_Your objective_
Reproduce exactly the lines from the line with "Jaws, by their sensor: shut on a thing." through the line with "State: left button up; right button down", both included, and no other lines.

--- START Records to use ---

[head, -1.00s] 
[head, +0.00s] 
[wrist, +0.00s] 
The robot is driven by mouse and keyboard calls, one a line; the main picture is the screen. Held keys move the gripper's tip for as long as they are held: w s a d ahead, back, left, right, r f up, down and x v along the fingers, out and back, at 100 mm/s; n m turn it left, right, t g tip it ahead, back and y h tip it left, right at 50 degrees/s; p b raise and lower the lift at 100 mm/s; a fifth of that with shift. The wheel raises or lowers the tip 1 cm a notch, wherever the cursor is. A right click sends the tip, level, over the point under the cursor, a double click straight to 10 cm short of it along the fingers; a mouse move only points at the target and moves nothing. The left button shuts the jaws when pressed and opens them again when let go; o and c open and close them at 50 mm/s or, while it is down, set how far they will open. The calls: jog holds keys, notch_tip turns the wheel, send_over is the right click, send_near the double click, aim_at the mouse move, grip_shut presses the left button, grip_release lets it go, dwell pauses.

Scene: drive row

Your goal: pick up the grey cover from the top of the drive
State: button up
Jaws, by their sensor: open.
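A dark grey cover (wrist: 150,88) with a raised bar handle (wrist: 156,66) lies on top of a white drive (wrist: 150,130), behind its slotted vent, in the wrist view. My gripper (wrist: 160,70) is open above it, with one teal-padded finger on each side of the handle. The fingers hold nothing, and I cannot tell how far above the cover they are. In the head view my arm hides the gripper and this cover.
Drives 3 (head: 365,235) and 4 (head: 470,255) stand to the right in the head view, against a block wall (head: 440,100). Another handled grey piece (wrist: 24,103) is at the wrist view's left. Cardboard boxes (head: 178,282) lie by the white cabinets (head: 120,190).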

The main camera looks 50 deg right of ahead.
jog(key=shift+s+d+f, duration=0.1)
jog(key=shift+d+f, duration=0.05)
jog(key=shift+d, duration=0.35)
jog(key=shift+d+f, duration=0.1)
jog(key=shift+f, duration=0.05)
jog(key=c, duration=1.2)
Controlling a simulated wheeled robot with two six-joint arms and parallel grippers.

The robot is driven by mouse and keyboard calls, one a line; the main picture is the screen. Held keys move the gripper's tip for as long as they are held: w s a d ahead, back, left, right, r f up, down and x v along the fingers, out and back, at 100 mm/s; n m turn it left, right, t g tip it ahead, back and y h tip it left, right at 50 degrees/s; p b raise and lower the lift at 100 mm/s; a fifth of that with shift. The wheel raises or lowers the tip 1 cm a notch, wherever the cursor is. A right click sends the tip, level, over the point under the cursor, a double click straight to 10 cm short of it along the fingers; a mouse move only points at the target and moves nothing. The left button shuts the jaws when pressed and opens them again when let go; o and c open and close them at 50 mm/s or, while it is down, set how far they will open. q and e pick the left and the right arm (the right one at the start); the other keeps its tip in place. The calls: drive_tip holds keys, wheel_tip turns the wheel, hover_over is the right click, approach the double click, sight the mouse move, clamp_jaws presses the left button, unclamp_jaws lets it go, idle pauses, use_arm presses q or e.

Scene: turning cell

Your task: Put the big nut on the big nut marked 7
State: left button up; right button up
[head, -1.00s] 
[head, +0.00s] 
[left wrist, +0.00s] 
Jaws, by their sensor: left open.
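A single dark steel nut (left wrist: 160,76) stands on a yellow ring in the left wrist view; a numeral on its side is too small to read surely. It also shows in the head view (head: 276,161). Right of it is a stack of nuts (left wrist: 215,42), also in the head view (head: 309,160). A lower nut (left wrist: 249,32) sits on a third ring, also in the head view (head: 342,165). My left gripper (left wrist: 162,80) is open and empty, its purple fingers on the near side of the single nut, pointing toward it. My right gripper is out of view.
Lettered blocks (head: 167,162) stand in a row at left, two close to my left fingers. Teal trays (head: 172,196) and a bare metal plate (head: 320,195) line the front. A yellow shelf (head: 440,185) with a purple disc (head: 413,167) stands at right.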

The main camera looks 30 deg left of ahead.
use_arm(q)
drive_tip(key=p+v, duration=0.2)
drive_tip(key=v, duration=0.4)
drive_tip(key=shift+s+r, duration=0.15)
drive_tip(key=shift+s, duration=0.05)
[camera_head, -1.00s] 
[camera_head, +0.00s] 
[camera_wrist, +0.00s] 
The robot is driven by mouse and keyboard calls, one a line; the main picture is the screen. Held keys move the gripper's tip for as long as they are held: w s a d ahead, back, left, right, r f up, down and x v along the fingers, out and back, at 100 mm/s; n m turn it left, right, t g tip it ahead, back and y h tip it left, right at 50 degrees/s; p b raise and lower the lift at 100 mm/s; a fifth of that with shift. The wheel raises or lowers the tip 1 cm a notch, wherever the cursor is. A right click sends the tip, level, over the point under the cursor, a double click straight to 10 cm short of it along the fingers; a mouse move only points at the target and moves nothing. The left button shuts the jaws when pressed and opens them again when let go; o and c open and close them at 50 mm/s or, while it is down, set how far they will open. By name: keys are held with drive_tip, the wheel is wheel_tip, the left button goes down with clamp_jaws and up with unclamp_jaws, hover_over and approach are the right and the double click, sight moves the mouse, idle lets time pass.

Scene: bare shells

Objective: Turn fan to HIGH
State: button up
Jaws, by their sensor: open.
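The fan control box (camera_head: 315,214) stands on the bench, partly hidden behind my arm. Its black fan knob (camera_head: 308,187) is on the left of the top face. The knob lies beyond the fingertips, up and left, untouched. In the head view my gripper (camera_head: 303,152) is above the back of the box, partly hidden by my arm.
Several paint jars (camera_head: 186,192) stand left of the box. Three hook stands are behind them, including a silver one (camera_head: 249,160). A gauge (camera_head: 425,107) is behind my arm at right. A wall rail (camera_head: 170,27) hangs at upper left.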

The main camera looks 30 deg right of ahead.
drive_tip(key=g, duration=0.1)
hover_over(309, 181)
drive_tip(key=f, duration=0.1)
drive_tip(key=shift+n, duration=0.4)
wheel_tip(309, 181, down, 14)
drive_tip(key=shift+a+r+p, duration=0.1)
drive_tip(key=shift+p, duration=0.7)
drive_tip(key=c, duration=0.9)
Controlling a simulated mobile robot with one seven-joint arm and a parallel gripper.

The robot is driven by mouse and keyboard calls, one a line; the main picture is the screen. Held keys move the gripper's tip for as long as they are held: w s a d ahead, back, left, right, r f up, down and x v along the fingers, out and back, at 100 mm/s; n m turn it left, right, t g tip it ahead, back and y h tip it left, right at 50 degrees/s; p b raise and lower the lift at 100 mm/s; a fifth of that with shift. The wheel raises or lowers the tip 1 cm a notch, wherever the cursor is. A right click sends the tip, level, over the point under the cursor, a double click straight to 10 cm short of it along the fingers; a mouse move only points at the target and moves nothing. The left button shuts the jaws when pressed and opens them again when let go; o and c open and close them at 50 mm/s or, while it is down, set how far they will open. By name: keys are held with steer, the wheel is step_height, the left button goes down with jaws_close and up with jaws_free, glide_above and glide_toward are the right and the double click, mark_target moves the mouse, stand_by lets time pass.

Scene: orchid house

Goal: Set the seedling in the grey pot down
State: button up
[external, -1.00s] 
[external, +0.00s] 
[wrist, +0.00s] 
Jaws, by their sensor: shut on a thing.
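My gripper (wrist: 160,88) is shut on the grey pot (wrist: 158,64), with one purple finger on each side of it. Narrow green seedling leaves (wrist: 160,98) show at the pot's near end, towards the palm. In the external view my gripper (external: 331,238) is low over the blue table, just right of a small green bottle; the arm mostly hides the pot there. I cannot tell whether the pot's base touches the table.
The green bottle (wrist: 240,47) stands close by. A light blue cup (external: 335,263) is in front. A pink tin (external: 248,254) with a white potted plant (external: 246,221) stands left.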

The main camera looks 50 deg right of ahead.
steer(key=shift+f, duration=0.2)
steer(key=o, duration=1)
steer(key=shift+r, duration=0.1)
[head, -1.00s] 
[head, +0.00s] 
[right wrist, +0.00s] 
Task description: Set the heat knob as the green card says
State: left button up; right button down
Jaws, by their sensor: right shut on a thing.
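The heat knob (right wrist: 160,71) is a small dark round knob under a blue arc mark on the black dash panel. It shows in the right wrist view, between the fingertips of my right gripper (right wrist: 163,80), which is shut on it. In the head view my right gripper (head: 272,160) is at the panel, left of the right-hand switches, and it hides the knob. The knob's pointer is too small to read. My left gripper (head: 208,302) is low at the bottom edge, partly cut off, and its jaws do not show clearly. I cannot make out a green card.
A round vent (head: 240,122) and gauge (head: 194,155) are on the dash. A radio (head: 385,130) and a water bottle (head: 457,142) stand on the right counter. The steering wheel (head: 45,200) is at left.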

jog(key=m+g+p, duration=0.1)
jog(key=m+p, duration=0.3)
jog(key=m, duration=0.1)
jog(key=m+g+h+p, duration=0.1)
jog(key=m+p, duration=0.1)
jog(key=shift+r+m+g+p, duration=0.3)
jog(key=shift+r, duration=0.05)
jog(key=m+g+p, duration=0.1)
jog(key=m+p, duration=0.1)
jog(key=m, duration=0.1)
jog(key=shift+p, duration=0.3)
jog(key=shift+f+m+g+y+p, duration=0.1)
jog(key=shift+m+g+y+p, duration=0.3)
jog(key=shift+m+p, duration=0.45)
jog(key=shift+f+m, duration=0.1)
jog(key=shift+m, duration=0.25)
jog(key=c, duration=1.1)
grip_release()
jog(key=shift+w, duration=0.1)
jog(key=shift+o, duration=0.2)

--- END Records to use ---

_Solution to this problem_
Jaws, by their sensor: shut on a thing.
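My gripper (wrist: 160,88) is shut on the grey pot (wrist: 158,64), with one purple finger on each side of it. Narrow green seedling leaves (wrist: 160,98) show at the pot's near end, towards the palm. In the external view my gripper (external: 331,238) is low over the blue table, just right of a small green bottle; the arm mostly hides the pot there. I cannot tell whether the pot's base touches the table.
The green bottle (wrist: 240,47) stands close by. A light blue cup (external: 335,263) is in front. A pink tin (external: 248,254) with a white potted plant (external: 246,221) stands left.

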The main camera looks 50 deg right of ahead.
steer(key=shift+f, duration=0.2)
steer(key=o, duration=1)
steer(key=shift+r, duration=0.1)
[head, -1.00s] 
[head, +0.00s] 
[right wrist, +0.00s] 
Task description: Set the heat knob as the green card says
State: left button up; right button down

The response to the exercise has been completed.